What is asked:
Copy every line that holds "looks".

════════

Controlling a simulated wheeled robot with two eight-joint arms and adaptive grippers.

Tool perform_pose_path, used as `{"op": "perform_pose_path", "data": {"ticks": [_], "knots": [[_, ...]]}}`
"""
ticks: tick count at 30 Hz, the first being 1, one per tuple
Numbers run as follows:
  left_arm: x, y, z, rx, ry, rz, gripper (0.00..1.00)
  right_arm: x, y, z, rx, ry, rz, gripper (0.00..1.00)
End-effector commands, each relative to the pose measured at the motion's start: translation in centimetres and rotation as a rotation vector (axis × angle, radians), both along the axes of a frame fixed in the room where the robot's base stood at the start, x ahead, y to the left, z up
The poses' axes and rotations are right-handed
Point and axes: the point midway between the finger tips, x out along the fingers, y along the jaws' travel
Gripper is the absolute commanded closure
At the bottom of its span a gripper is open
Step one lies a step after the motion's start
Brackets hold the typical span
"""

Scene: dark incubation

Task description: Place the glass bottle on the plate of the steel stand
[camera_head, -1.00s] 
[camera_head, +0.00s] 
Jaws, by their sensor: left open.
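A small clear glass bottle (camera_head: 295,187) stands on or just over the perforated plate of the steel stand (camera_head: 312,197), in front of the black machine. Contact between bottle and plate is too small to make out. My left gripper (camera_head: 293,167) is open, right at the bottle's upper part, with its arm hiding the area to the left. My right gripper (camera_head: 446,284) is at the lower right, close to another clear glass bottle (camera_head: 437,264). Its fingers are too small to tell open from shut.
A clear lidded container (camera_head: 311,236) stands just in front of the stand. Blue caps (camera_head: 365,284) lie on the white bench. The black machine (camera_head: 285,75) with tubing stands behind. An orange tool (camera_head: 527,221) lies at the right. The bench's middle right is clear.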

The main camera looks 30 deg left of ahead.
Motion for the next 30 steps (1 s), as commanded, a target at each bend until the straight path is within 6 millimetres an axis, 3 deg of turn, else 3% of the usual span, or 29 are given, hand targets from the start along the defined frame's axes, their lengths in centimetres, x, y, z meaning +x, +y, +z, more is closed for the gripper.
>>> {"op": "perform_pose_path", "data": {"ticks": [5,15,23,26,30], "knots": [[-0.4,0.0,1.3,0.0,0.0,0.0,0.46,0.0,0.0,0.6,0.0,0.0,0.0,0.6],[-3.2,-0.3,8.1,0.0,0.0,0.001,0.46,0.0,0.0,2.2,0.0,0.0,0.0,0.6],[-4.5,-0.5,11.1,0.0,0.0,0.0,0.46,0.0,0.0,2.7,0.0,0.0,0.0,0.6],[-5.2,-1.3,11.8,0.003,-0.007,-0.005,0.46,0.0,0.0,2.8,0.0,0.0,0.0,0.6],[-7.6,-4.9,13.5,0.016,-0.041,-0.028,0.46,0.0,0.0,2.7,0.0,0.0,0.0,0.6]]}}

════════

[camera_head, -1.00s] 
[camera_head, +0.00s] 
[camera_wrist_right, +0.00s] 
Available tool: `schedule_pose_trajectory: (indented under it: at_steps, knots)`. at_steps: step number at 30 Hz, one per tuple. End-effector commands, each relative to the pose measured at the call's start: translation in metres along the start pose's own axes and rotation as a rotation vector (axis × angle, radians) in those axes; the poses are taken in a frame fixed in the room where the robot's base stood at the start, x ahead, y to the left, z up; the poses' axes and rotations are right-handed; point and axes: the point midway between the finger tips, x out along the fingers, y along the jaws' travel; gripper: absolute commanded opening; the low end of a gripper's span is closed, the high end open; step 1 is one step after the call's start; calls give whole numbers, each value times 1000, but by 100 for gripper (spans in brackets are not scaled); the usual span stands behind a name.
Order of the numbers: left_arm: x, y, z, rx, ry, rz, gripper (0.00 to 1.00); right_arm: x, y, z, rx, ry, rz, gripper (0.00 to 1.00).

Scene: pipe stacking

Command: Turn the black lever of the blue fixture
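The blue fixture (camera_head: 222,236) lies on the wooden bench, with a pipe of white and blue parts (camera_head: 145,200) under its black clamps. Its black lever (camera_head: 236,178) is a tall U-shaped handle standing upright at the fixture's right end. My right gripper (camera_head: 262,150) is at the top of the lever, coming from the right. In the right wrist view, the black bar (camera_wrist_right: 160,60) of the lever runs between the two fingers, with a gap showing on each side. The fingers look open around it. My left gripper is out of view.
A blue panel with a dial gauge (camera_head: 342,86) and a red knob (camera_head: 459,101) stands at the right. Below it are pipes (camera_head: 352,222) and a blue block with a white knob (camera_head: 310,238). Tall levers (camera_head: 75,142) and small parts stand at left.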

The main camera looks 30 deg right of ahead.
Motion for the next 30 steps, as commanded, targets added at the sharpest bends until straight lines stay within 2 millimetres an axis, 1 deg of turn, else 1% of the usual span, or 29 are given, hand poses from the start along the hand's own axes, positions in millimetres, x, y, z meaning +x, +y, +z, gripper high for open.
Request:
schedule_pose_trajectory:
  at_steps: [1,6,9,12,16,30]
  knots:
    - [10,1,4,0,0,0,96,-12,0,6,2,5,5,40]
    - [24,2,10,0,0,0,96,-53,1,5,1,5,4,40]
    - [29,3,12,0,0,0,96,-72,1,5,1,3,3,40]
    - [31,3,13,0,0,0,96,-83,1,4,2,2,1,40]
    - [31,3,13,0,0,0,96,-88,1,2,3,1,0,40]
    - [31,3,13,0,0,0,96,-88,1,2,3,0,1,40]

════════

Answer to this problem:
The main camera looks 30 deg left of ahead.
The main camera looks 30 deg right of ahead.

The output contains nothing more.